Editorialist Robert Sibley of the Ottawa Citizen quotes from an article written by Marci McDonald, that Tom Flanagan ‘”the 60-year old professor’ was whispering in Harper’s ear” (The person who whispers in the ear of the King is more important than the King. Robert Pippin, political theorist.) and suggesting that Flanagan and his conclave desired to establish a Canadian version of “American Straussians.” Some of Bush’s influential advisors, Dick Cheney and Paul Wolfowitz for example, were educated in the Leo Strauss philosophy by academics such as Harold Bloom and others who were students of Strauss and now teach the philosopher’s ideas.

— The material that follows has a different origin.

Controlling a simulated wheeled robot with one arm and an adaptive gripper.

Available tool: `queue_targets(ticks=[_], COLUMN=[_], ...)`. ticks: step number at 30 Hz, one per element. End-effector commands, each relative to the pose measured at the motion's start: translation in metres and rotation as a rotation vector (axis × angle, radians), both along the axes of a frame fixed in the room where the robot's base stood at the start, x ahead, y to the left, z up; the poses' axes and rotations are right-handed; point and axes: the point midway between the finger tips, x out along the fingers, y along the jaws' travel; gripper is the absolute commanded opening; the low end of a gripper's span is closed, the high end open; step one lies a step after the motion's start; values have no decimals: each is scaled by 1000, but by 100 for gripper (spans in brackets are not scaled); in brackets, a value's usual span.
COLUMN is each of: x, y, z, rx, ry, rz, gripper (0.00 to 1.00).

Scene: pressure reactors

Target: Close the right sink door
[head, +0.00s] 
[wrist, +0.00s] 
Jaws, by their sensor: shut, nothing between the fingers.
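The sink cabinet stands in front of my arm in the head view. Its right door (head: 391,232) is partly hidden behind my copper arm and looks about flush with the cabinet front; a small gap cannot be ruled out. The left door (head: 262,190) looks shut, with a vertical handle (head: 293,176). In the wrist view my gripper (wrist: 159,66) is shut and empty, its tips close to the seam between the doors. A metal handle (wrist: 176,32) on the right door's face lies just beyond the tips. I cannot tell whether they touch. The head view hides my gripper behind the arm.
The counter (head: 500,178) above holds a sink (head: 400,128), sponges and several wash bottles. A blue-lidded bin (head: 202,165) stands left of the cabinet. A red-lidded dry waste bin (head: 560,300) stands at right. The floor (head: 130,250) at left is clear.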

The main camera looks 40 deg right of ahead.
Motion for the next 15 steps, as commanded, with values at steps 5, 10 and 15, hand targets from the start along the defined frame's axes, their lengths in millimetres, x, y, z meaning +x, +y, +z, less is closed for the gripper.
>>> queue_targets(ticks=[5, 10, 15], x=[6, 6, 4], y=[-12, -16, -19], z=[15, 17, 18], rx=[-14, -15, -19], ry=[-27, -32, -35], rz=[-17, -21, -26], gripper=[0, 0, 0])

Sibley’s article illuminates Strauss’s theories in a more favourable context than Drury’s attempt to debunk the philosopher. For example, Stanley Gibb, professor at the University of Missouri is quoted by Sibley from an article in the American Political Science Review describing Drury’s account of Strauss “as one of the more curious episodes in the history of western political science” and that Drury’s “citations and quotations are often misleading, tendentious, inaccurate, or taken out of context.” Leon Craig, of the University of Alberta, says that political science students should be concerned about Drury’s interpretation, because it “misinterprets and misrepresents Strauss’s thoughts” (quoted by Sibley).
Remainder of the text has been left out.